● Task description: Work out how many lines of the data hold the string "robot", and reply with that number alone.

● Data extract:

- - - - - - -

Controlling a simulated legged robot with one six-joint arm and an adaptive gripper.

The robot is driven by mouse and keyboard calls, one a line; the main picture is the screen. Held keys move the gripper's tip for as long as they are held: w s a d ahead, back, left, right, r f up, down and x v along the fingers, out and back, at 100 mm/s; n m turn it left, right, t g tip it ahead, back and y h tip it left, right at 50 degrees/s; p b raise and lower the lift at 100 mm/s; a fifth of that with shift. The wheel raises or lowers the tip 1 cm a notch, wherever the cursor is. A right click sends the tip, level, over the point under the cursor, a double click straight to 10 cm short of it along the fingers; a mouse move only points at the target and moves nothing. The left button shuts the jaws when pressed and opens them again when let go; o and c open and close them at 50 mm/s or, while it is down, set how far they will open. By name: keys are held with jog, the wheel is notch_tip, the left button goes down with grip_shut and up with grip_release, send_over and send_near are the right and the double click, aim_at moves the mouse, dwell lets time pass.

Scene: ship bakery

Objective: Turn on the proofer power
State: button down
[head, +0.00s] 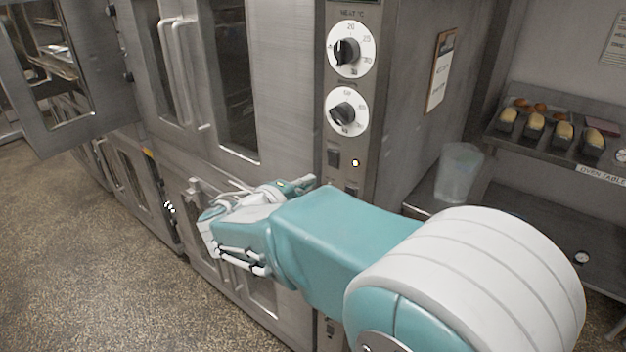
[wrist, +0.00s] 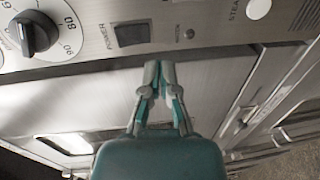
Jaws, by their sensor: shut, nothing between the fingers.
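The proofer's control panel (head: 358,100) is a tall metal strip. Its power switch (head: 333,158) is a dark rectangular rocker below two dials, and it also shows in the wrist view (wrist: 131,34). A small round lamp (head: 355,162) beside it looks pale and bright in the head view; it is small and dull in the wrist view (wrist: 189,33). I cannot tell the rocker's position. My gripper (wrist: 158,66) is shut and empty, its fingertips close to the panel edge, below and slightly right of the switch in the wrist view. My forearm partly hides the lower panel in the head view.
The upper dial (head: 352,49) and lower dial (head: 348,111) sit above the switch. An open door (head: 75,130) stands at the left. A clear container (head: 459,172) and a shelf with loaf tins (head: 535,128) are at the right. Floor at the left is clear.

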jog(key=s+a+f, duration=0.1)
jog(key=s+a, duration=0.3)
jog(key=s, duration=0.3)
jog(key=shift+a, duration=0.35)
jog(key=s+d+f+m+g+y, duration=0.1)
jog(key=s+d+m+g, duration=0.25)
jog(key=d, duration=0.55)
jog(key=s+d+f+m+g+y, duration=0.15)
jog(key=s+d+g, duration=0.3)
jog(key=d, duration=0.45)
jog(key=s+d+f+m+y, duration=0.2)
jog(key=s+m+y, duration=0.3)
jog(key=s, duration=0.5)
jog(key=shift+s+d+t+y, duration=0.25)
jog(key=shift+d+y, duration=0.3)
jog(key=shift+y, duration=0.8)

- - - - - - -

● Output below: 2